W punkcie III wyroku Sąd nakazał pobrać od pozwanego na rzecz Skarbu Państwa nieuiszczone koszty sądowe. W tym zakresie Sąd orzekł na podstawie art. 83 ust. 2 w zw. z art. 113 ust. 1 ustawy z dnia 28 lipca 2005r. o kosztach sądowych w sprawach cywilnych (t.j. Dz.U. z 2018r. poz. 300 z późn. zm.). Zgodnie z art. 83 ust. 2 w orzeczeniu kończącym postępowanie w sprawie sąd orzeka o poniesionych tymczasowo przez Skarb Państwa wydatkach, stosując odpowiednio przepisy art. 113. Stosownie zaś do treści art. 113 ust 1 powyższej ustawy kosztami sądowymi, których strona nie miała obowiązku uiścić lub których nie miał obowiązku uiścić kurator albo prokurator, sąd w orzeczeniu kończącym sprawę w instancji obciąży przeciwnika, jeżeli istnieją do tego podstawy, przy odpowiednim zastosowaniu zasad obowiązujących przy zwrocie kosztów procesu.
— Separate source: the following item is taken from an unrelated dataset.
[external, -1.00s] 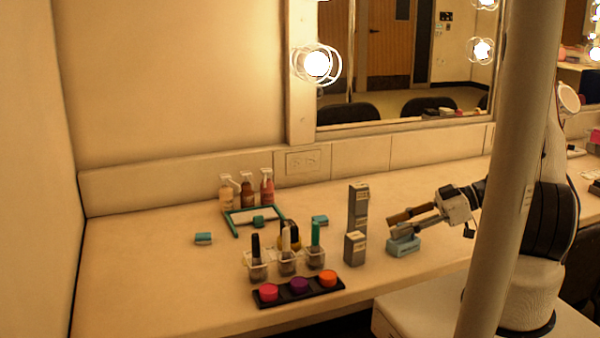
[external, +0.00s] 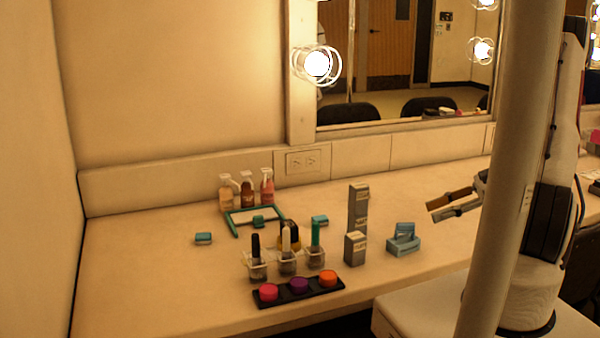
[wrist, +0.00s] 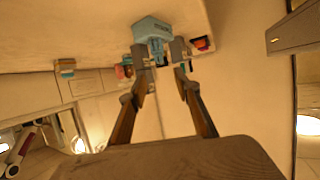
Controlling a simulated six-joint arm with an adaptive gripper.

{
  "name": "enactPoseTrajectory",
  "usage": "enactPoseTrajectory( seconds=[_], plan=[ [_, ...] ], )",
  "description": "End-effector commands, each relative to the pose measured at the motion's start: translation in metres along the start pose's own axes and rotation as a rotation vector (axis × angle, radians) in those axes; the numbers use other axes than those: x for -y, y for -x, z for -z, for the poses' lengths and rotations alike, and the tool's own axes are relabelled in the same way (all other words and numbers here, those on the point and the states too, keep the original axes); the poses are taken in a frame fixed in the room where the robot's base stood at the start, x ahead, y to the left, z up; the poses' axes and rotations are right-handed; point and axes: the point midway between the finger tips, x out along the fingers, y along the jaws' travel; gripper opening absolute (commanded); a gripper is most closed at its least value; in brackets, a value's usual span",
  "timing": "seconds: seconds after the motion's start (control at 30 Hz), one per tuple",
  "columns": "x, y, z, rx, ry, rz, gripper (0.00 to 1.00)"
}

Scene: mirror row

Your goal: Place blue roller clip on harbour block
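A blue clip-like piece (external: 404,230), which looks like the blue roller clip, rests on top of a light blue block (external: 403,247), apparently the harbour block, right of the grey boxes. The block also shows at the top of the wrist view (wrist: 151,28); the clip's outline is hard to make out there. My gripper (external: 433,211) is to the right of and above the block, apart from it, with its two brown fingers spread. In the wrist view my gripper (wrist: 160,82) is open, with nothing between the fingers.
Two grey boxes (external: 358,207) (external: 355,248) stand just left of the block. Clear cups (external: 287,264) with brushes and a black tray (external: 300,289) of coloured pots are farther left. Small teal pieces (external: 203,239) lie about. The counter's left front is clear.

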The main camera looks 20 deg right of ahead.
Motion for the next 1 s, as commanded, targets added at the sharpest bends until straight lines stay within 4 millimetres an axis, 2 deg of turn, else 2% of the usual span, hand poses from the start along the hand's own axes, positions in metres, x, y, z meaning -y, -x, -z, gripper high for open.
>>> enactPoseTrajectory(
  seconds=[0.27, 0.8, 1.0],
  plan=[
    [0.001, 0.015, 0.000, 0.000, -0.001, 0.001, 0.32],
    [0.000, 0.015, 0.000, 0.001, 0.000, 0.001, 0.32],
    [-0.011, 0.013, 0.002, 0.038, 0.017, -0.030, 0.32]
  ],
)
W związku z tym, że pozwany przegrała proces prawie w całości to właśnie pozwany powinien zostać obciążony nieuiszczonymi kosztami sądowymi w sprawie, którymi były: opłata sądowa od pozwu w kwocie 2.127 zł, wynagrodzenie biegłego sądowego A. K. ustalone prawomocnym postanowieniem z dnia 17 listopada 2021r. i koszty stawiennictwa świadka Z. C. na rozprawie w kwocie 551,63 zł.